Turning to the continent
I found the website Alibaba, which I had previously used to import wooden pens from China while I was a student at college to help pay for driving lessons. I turned to it again to look for chocolate manufacturers. However, I knew I would need to visit the factory, so I restricted the search to Europe and found several suitable options in Spain, Italy, and Germany.
By far the best option was a small company from Turin called Gusti d’Italia. They partnered with artisan producers in the Piedmont region and sold their products abroad. One of the companies they worked with was a medium-sized chocolate factory called Boella & Sorrisi.
Developing the chocolate bars
Simone Debernardi, the founder, responded very quickly and immediately showed the flexibility I was looking for. He said we could put almost any topping I wanted onto a chocolate bar, and gave us a range of chocolates to work with. He really gave me a chance and took a risk on me, which I remain very grateful for.

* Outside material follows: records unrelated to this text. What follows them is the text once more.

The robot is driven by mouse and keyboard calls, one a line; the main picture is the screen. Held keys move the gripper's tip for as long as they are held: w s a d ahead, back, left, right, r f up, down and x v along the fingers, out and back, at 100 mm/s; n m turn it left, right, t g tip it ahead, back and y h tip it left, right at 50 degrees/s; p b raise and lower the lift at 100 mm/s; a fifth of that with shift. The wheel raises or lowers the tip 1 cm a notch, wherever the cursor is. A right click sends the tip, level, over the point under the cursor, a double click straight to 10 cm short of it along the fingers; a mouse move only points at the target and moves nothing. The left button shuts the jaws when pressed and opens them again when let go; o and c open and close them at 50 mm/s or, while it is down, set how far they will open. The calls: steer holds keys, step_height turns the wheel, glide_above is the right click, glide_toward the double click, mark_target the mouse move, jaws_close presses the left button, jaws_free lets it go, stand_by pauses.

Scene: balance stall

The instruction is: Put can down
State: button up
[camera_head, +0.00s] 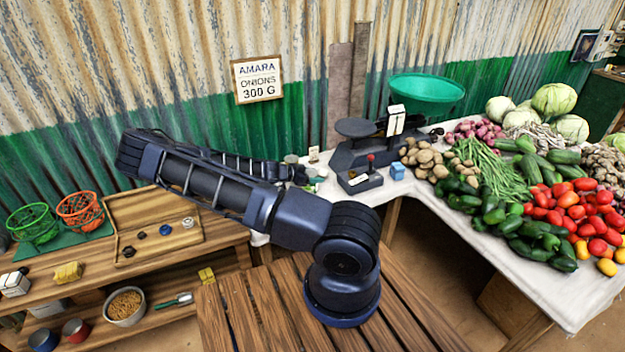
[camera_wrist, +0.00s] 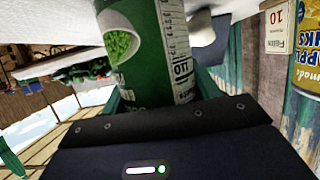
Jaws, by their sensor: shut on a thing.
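A green can (camera_wrist: 143,50) with a picture of peas on its label fills the upper middle of the wrist view. My gripper (camera_wrist: 158,92) is shut on it, with a finger at each side. The can's far end is cut off by the picture edge, so I cannot tell whether it touches a surface. In the head view my gripper (camera_head: 298,173) is small and partly hidden behind my arm, at the left end of the white-covered table (camera_head: 385,192). A yellow can (camera_wrist: 308,50) with fruit lettering shows at the right edge of the wrist view, apart from the green one.
A small price card (camera_wrist: 279,27) stands between the cans in the wrist view. A dark scale with a green pan (camera_head: 427,88) stands right of my gripper. A red-knobbed box (camera_head: 361,182) and a blue cube (camera_head: 397,171) are near it. Vegetables crowd the table's right side.

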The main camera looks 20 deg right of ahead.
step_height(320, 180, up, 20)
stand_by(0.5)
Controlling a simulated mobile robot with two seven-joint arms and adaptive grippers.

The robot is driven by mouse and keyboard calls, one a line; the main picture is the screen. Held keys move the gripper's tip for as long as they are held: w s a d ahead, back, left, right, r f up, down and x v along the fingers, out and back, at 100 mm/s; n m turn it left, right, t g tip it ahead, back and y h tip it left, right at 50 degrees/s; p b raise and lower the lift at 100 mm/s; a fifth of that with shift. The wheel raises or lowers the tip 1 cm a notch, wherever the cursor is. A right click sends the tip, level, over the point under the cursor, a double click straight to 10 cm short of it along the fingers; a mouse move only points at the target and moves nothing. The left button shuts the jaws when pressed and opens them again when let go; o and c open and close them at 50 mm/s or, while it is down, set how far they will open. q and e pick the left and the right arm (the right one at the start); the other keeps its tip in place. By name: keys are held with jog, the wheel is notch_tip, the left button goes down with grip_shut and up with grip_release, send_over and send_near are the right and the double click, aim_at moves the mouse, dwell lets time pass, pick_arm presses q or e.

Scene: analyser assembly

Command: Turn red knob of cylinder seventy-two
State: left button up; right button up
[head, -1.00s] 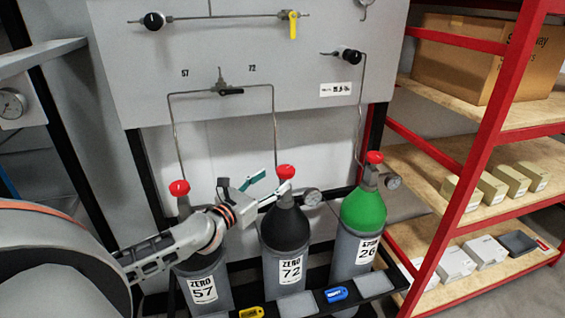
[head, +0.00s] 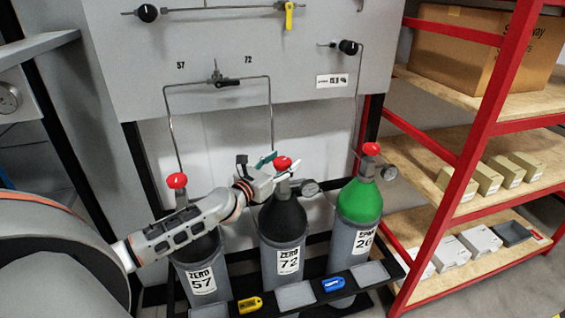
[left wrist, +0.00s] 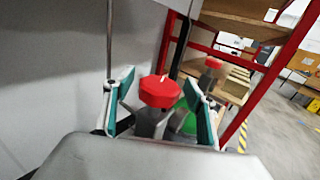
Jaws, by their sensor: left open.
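Cylinder seventy-two (head: 285,228) stands in the middle of the rack, with a black shoulder and a "ZERO 72" label. Its red knob (head: 283,163) is on top. My left gripper (head: 272,164) is right at this knob, coming from the left. In the left wrist view the red knob (left wrist: 159,91) sits between the two open teal-padded fingers (left wrist: 160,98), slightly ahead of them. I cannot tell whether either pad touches it. My right gripper is not in view.
Cylinder 57 (head: 200,262) stands to the left, its red knob (head: 177,181) close to my left arm. Green cylinder 26 (head: 359,205) stands to the right. A gauge (head: 310,188) sticks out beside the knob. A grey panel (head: 230,120) with pipes rises behind; red shelving (head: 470,150) is at right.

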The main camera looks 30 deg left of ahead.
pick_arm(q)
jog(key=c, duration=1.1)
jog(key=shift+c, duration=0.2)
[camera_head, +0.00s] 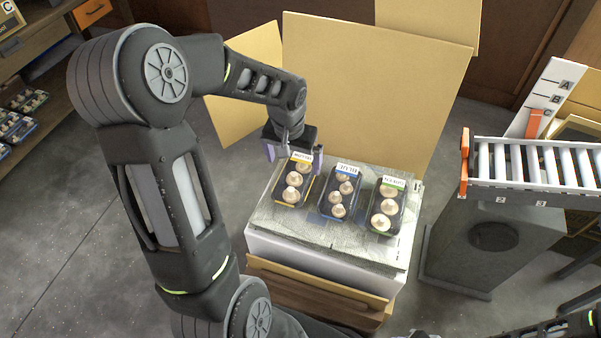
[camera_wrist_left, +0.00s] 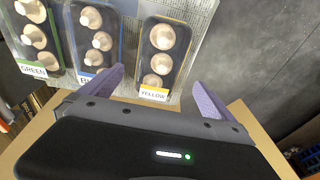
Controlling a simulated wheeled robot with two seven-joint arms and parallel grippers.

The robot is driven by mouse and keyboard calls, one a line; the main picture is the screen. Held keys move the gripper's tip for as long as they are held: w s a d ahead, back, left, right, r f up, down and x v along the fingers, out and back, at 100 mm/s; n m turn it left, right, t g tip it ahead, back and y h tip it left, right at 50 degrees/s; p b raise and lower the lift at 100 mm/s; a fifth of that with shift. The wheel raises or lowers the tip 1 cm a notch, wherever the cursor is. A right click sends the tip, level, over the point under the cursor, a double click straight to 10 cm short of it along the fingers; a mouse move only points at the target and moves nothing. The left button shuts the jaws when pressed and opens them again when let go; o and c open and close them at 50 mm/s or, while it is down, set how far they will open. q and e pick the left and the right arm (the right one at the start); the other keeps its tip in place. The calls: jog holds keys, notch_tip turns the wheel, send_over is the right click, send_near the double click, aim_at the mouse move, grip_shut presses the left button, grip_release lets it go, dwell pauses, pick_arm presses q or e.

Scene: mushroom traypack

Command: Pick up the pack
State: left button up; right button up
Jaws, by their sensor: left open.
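Three dark mushroom packs stand in a row on a grey-topped box (camera_head: 262,222). The yellow-labelled pack (camera_head: 293,186) is at the left, the blue-labelled pack (camera_head: 340,193) in the middle and the green-labelled pack (camera_head: 387,206) at the right. My left gripper (camera_head: 294,160) is over the labelled end of the yellow pack. In the left wrist view, the open purple fingers (camera_wrist_left: 160,92) stand on either side of the yellow pack's label end (camera_wrist_left: 154,84), apart from it, with nothing between them. The blue pack (camera_wrist_left: 95,40) and green pack (camera_wrist_left: 38,38) show to its left. My right gripper is not clearly seen.
Open cardboard flaps (camera_head: 375,85) rise behind the box. A roller conveyor (camera_head: 535,165) on a grey stand is at the right. A shelf with more packs (camera_head: 18,122) is at the far left. Grey floor (camera_head: 60,240) lies open at the left.

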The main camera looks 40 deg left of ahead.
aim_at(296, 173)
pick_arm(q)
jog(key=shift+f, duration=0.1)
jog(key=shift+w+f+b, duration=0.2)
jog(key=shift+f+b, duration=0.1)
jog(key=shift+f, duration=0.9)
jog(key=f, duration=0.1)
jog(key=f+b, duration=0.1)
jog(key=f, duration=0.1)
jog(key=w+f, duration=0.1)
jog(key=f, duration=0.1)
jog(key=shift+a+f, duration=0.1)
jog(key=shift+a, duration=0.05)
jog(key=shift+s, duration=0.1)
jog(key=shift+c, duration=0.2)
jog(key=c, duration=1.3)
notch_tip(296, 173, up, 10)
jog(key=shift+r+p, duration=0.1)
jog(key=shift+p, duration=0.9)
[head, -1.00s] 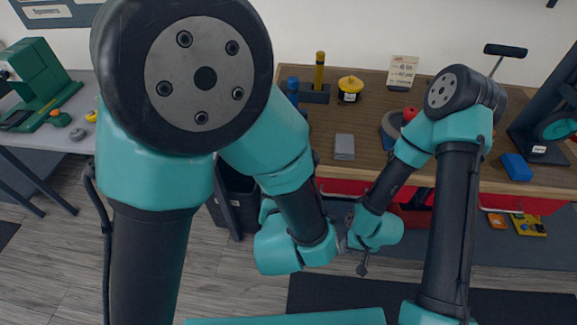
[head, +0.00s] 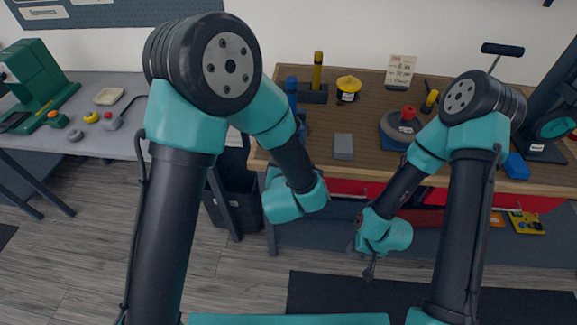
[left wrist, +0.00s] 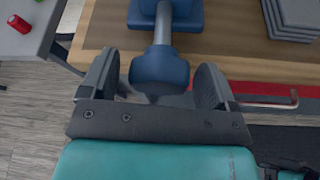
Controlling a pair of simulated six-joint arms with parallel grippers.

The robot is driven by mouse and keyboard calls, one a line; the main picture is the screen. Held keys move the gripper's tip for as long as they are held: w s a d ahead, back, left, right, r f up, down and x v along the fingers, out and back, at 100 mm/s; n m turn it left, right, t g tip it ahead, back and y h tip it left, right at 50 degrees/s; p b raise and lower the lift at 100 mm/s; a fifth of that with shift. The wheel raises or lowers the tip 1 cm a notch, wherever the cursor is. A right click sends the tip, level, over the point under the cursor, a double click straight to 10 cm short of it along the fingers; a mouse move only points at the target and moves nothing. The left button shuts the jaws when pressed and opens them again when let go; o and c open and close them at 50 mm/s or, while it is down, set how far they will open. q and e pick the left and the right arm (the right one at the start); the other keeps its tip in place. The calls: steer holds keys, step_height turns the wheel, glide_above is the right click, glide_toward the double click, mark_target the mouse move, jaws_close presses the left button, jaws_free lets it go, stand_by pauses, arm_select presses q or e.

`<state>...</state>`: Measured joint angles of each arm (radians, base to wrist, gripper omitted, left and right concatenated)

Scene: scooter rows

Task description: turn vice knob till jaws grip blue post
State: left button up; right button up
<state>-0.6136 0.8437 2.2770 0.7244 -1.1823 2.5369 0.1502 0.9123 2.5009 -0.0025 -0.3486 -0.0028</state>
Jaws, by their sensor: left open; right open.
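The blue post (head: 291,86) stands upright at the left end of the wooden bench in the head view. The blue vice (head: 302,124) below it is mostly hidden behind my left arm. In the left wrist view, the vice body (left wrist: 190,20) is at the top, with a grey screw (left wrist: 163,25) leading to the blue vice knob (left wrist: 160,70). My left gripper (left wrist: 158,80) is open, with one finger on each side of the knob; I cannot tell whether they touch it. My right gripper (head: 362,248) is open, low in front of the bench and away from the vice.
A grey block (head: 343,146), a yellow post in a dark base (head: 318,72) and a red-knobbed device (head: 407,116) are on the wooden bench (head: 368,105). The grey table (head: 95,140) at left holds a green machine (head: 38,85).

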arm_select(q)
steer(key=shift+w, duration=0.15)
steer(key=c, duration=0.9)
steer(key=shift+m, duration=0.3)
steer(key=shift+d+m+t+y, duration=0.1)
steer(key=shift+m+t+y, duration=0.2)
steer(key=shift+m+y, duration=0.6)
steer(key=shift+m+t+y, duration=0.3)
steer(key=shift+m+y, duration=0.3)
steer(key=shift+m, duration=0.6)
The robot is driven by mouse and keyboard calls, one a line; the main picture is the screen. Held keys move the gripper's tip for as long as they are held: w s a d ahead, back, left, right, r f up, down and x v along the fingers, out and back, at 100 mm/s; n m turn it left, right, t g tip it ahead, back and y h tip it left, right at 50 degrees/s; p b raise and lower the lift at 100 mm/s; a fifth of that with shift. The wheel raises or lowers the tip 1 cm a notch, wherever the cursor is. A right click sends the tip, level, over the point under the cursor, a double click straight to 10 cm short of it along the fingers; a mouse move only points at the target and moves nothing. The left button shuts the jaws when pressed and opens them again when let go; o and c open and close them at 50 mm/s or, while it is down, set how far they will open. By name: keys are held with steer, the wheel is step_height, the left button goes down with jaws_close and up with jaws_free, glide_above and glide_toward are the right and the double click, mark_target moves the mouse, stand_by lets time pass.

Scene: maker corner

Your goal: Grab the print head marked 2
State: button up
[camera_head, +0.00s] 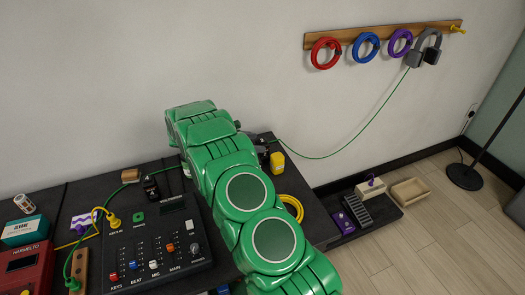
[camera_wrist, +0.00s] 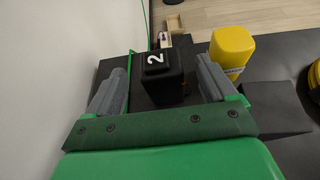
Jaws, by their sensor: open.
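The print head marked 2 (camera_wrist: 165,85) is a black block with a white 2 on its top face. In the wrist view it stands between the two grey fingers of my gripper (camera_wrist: 161,76), with a gap visible on either side. My gripper is open and holds nothing. In the head view my green arm covers most of this spot, and a dark block (camera_head: 262,150) shows just to the right of the arm. I cannot tell its number there.
A yellow block (camera_wrist: 232,47) stands close to the right finger; it also shows in the head view (camera_head: 277,162). A mixer console (camera_head: 150,245) and a black block (camera_head: 151,188) lie left of my arm.

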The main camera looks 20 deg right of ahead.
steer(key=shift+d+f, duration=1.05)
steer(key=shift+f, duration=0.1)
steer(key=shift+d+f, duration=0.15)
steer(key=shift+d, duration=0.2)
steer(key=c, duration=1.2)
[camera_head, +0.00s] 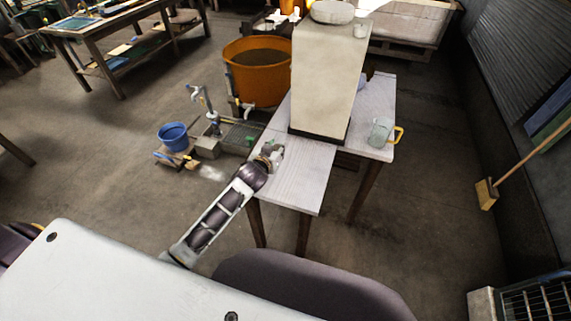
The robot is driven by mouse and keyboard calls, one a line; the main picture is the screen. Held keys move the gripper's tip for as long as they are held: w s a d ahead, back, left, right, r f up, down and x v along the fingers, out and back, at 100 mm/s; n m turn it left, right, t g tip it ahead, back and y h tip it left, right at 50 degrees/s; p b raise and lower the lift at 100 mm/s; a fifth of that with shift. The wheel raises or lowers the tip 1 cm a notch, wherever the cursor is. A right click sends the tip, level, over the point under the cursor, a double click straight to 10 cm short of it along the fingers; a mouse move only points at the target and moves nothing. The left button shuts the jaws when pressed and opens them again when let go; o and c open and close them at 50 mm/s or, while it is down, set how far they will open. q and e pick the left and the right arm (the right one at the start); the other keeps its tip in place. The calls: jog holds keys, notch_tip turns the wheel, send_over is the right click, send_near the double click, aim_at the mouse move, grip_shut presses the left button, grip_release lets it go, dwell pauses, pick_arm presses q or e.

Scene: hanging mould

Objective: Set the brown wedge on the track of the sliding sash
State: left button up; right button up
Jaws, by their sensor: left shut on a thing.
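My left gripper (273,153) is at the left edge of the pale wooden table (300,182), close to the foot of a tall cream block (325,85). It is shut on something small that its own fingers mostly hide, and I cannot make out its shape or colour. I cannot pick out the brown wedge, the sliding sash or its track in this view. My right gripper is out of view.
A glass mug with a yellow handle (381,132) stands on the table's right part. An orange tub (257,70), a blue bucket (173,136) and a tap (205,105) are to the left. A broom (487,193) leans at the right. Floor right of the table is clear.

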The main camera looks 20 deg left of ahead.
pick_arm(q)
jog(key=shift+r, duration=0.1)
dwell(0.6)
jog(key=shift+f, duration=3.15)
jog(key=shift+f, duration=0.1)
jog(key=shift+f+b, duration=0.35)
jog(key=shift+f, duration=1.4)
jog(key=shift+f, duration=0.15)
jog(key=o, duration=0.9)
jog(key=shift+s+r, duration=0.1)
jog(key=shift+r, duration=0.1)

Being younger and very inexperienced, I still didn’t fully appreciate the amount of time that goes into product development. After changing the recipe one too many times, this time switching back from brown sugar to stevia as a sweetener, Simone firmly warned me that if I kept changing direction and “deleting ideas”, they would stop the project altogether. This was the firm boundary I needed. He talked about launching something and then moulding things over time to evolve with the market. Whilst this can be suitable at times and less suitable at others, it was the advice I needed to hear.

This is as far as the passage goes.